● Supplied material
━━━━━━━━

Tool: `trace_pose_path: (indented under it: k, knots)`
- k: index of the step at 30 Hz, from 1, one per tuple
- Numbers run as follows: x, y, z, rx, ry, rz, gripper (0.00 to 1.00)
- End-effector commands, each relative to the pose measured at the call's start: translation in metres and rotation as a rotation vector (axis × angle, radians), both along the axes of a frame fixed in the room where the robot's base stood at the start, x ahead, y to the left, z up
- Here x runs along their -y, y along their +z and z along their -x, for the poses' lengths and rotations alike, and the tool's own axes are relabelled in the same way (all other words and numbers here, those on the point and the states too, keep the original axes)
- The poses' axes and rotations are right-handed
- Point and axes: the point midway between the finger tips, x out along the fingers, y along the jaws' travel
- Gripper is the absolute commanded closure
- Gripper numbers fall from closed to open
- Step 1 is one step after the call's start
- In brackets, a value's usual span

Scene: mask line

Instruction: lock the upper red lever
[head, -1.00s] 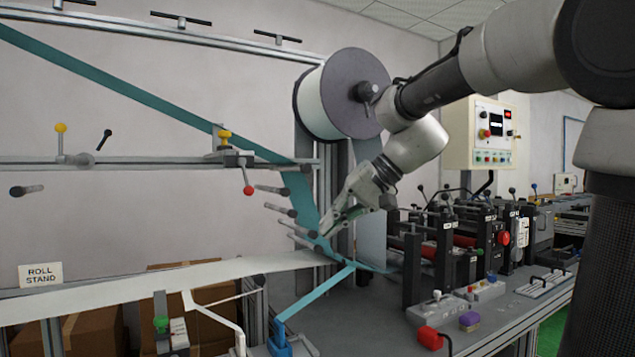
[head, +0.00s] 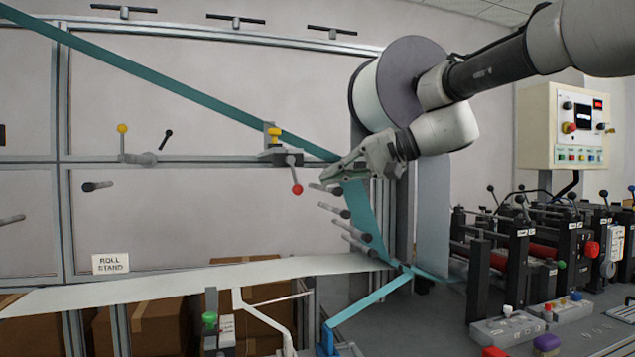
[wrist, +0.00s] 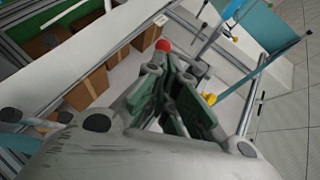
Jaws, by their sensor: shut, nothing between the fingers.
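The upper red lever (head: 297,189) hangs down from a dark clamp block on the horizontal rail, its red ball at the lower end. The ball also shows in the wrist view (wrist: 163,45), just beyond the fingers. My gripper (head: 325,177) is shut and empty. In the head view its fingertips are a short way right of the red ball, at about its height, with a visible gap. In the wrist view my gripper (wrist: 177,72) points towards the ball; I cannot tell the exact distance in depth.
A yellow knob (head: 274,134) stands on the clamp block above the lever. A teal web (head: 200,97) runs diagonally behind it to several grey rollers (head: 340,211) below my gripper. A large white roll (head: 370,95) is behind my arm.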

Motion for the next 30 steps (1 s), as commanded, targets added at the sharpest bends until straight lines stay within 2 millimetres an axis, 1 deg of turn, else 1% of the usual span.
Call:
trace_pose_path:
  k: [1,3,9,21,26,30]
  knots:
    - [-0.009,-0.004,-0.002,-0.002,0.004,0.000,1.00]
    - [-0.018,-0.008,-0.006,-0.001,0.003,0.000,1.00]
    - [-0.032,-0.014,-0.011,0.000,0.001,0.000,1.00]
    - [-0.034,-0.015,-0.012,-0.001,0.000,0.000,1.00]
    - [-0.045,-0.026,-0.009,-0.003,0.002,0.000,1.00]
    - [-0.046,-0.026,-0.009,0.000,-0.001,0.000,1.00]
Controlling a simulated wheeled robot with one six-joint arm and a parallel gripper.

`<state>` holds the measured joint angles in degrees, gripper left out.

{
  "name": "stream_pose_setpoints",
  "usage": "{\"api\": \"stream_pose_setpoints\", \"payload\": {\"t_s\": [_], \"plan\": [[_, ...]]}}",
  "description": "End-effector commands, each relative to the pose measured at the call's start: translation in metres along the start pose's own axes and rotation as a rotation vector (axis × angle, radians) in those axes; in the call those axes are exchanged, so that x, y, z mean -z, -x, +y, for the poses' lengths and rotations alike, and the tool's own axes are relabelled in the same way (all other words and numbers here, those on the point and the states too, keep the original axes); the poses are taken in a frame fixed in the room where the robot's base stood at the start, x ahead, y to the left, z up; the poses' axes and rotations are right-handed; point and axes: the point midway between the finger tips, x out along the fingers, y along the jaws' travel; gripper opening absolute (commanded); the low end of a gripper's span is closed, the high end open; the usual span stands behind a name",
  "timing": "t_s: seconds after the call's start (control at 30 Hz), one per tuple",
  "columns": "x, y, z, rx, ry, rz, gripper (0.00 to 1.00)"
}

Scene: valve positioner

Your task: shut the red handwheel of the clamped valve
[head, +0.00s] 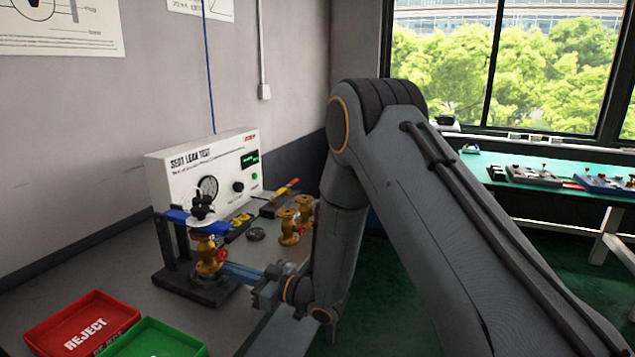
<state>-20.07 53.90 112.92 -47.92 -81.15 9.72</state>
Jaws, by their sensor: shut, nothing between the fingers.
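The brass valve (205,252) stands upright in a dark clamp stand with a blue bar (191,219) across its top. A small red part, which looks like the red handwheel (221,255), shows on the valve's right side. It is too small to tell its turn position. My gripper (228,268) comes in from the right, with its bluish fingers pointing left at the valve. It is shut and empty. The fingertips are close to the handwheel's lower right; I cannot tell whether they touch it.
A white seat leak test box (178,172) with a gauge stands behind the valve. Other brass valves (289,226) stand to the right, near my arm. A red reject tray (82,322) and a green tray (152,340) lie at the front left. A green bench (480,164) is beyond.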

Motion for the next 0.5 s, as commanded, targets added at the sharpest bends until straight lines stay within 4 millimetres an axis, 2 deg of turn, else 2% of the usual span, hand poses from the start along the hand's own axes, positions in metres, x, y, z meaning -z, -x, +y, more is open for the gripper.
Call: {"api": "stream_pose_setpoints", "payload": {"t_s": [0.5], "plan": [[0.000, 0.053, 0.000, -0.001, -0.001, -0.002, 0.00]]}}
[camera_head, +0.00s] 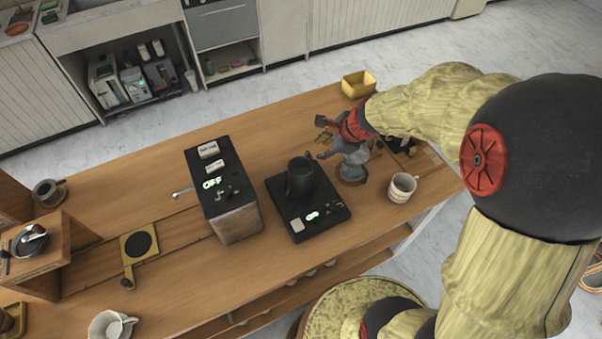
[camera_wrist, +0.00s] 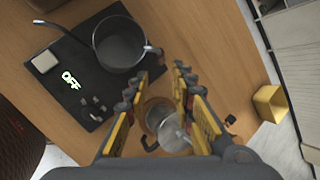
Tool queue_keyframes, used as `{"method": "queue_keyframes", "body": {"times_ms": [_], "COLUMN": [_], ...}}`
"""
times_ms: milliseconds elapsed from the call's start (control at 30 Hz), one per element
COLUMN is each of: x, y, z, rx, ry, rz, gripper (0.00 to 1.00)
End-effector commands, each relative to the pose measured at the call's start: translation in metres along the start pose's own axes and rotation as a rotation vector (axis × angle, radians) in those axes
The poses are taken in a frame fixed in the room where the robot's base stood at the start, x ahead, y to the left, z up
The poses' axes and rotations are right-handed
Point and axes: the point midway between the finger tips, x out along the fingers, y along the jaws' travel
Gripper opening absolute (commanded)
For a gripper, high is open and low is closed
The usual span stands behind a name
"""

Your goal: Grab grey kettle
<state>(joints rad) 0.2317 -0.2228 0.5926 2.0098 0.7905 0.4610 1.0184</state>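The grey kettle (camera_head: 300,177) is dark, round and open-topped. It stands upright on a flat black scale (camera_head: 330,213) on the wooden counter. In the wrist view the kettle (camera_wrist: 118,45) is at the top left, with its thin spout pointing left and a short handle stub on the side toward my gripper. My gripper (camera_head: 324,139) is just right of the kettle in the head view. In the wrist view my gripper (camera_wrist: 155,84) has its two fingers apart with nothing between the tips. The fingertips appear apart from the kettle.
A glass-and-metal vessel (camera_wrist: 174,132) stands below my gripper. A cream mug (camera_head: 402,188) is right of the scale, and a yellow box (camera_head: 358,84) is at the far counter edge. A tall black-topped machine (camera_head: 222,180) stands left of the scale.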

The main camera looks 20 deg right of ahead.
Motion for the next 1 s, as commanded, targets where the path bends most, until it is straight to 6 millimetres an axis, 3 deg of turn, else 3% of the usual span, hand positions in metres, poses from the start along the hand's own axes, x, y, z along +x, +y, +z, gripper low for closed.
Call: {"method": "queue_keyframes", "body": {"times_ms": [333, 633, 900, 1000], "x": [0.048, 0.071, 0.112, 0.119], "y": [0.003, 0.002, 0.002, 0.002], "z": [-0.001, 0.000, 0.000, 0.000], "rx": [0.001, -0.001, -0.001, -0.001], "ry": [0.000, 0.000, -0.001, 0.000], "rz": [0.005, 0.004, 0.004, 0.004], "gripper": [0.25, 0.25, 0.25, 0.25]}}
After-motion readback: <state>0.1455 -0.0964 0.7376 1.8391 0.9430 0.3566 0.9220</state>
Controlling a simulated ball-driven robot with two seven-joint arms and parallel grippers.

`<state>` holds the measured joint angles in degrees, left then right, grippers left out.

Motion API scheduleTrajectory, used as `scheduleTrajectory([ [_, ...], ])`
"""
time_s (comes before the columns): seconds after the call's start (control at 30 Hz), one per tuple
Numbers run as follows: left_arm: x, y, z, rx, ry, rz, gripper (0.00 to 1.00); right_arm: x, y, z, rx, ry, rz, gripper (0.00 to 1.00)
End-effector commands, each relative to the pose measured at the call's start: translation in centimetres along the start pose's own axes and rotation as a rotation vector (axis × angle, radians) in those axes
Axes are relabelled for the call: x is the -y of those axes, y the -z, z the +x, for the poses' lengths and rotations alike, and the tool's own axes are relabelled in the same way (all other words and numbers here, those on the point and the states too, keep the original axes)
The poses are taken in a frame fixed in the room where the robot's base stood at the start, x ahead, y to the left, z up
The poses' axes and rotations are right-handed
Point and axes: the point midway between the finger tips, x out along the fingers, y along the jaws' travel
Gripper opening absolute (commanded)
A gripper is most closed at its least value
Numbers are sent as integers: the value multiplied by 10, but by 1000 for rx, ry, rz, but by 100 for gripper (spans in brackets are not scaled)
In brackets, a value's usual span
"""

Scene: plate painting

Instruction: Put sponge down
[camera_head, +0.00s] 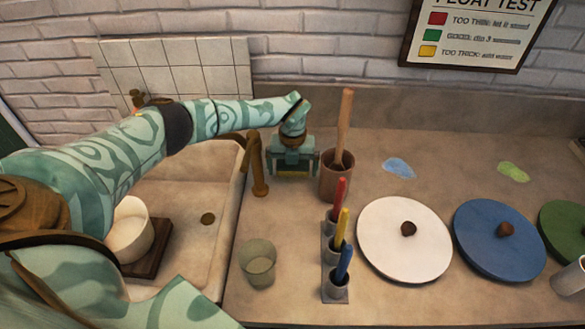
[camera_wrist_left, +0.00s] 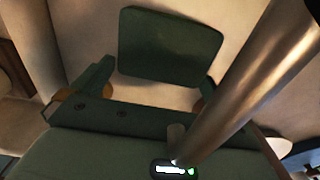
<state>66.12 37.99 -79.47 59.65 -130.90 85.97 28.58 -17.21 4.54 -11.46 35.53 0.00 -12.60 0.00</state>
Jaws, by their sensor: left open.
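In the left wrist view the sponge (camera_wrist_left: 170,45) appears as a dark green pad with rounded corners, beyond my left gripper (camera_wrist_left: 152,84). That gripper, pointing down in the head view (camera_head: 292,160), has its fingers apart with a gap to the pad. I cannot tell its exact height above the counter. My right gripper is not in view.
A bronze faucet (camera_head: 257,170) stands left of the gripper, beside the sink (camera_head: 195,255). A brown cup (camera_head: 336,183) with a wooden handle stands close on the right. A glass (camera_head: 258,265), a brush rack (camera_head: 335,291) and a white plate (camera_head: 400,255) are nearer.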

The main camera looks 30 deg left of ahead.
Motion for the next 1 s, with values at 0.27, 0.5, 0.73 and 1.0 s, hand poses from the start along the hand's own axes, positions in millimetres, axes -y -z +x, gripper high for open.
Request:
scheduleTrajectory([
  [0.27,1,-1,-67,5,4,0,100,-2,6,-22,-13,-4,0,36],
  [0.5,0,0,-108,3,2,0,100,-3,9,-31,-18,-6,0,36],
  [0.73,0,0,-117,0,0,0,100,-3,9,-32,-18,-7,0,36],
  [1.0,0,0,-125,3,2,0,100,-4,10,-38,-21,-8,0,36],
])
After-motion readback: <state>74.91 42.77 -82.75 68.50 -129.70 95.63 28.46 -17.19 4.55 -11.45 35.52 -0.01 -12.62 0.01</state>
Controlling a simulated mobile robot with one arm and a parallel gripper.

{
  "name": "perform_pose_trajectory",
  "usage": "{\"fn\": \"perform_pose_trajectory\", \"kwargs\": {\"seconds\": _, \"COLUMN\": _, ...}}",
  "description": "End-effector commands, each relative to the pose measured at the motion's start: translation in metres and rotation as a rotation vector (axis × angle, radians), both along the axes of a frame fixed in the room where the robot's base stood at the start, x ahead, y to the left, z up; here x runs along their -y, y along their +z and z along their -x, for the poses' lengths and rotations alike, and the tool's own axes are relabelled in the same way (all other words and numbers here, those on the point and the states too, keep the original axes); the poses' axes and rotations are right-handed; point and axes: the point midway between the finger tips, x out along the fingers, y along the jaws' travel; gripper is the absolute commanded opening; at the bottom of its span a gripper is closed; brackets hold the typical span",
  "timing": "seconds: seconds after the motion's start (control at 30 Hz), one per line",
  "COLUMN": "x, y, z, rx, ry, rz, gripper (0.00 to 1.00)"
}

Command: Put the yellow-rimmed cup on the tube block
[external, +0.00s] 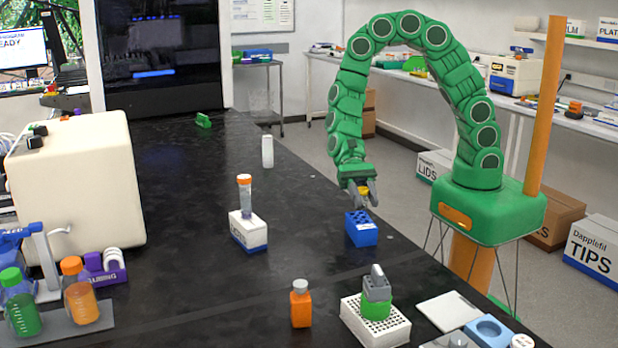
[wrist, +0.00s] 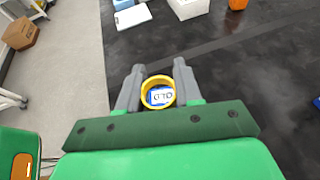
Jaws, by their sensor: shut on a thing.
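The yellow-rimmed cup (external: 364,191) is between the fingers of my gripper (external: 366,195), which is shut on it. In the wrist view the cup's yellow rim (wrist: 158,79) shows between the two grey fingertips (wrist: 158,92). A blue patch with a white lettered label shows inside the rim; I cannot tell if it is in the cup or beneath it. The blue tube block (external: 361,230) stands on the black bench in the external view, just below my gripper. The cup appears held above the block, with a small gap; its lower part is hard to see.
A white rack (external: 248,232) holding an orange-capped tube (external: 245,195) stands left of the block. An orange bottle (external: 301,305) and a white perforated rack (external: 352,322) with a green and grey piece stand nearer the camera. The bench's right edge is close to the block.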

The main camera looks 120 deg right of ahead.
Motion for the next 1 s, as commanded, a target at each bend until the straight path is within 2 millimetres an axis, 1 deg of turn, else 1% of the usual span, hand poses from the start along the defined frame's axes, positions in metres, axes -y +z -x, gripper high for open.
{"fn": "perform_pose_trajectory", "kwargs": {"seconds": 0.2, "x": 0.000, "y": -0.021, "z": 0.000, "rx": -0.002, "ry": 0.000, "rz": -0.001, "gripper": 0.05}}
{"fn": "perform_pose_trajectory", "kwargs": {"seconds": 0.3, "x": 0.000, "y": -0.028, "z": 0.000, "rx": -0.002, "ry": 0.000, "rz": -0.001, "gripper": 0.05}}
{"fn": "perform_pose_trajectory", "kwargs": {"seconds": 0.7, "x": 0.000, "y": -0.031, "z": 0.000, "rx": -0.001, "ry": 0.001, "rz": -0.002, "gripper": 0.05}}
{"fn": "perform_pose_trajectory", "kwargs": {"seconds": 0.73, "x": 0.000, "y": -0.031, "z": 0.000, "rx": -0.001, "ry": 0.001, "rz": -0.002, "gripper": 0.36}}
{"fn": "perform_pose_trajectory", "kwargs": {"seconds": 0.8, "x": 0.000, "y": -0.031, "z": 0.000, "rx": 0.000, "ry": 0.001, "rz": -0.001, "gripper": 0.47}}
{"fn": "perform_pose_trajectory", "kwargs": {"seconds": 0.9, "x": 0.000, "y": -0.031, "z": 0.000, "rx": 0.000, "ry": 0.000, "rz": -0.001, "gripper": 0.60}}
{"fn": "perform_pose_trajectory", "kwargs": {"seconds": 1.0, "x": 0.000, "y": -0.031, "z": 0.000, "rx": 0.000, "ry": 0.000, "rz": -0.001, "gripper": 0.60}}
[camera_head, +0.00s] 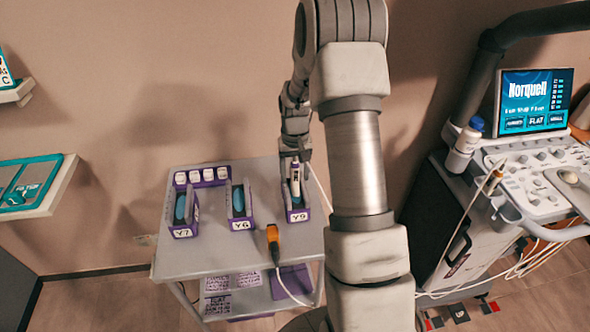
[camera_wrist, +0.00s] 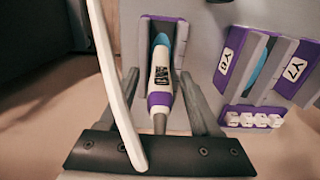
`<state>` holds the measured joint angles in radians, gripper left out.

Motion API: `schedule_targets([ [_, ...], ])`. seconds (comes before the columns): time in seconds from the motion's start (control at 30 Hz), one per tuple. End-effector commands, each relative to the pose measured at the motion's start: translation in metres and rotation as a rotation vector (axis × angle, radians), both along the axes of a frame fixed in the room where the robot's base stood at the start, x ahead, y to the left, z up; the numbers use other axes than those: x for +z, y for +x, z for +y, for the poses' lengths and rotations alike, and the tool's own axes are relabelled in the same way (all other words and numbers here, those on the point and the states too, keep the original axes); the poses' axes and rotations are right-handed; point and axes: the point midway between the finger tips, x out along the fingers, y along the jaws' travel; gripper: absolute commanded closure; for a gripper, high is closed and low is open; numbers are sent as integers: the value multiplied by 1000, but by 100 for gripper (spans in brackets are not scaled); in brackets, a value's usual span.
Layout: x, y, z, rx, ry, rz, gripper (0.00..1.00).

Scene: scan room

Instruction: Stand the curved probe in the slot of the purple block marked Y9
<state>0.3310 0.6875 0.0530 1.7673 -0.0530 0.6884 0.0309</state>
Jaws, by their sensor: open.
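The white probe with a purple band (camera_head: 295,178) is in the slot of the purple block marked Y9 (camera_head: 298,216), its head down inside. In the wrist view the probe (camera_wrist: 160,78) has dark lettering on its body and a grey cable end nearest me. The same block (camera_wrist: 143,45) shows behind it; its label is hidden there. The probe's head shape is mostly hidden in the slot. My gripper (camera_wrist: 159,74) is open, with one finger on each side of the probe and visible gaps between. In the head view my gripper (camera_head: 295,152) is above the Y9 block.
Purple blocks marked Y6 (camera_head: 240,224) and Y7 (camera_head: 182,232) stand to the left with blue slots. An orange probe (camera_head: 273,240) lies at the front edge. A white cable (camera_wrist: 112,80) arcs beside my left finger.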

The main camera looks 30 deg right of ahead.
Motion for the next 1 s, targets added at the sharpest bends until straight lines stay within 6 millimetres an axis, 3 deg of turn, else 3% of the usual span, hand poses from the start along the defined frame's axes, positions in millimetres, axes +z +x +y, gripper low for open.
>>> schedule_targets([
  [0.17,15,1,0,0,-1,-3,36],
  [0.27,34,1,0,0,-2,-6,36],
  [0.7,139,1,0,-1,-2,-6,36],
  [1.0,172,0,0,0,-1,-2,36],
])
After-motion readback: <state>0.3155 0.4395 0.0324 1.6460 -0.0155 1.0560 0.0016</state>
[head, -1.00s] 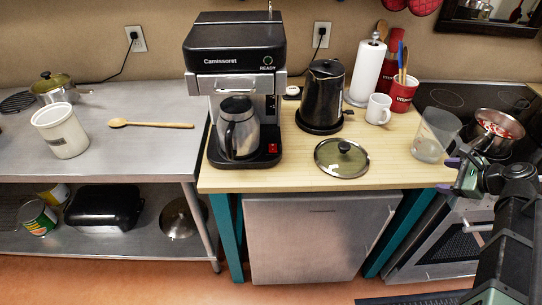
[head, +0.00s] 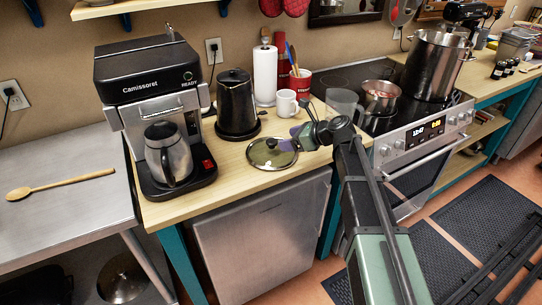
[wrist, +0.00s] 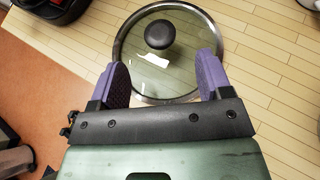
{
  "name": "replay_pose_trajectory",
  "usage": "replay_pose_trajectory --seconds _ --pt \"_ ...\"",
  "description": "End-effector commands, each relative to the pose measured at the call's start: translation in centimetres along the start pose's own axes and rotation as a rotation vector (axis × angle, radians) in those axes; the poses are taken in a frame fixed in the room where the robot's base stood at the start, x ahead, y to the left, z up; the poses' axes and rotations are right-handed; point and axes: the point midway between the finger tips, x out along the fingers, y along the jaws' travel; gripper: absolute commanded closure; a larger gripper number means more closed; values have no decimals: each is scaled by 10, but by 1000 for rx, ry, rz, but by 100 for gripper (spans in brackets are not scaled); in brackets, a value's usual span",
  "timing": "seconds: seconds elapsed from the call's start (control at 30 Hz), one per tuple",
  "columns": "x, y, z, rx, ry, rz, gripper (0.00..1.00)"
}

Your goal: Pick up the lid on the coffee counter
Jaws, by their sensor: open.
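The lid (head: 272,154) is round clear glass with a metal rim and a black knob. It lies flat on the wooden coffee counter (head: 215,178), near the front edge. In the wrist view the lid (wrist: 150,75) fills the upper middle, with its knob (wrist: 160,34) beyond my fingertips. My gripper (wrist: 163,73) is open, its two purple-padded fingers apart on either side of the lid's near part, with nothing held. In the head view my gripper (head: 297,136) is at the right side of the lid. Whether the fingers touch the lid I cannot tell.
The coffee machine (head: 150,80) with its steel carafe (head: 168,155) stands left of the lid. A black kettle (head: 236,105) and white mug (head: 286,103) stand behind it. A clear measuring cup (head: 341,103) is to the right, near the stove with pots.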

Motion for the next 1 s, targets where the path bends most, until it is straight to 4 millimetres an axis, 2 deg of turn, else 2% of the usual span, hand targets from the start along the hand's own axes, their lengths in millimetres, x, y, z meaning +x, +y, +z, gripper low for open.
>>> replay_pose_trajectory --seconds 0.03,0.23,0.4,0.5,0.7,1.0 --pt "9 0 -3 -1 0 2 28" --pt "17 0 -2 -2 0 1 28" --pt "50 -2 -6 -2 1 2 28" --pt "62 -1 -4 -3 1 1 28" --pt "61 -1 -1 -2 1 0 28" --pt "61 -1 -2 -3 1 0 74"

━━━━━━━━

● Given request
What are the exact lines from the beginning of the material through the line containing "- End-effector commands, each"? Write out those lines alone.

● Solution
Tool: `trace_pose_path: (indented under it: k, knots)`
- k: index of the step at 30 Hz, from 1, one per tuple
- Numbers run as follows: x, y, z, rx, ry, rz, gripper (0.00 to 1.00)
- End-effector commands, each relative to the pose measured at the call's start: translation in metres and rotation as a rotation vector (axis × angle, radians), both along the axes of a frame fixed in the room where the robot's base stood at the start, x ahead, y to the left, z up

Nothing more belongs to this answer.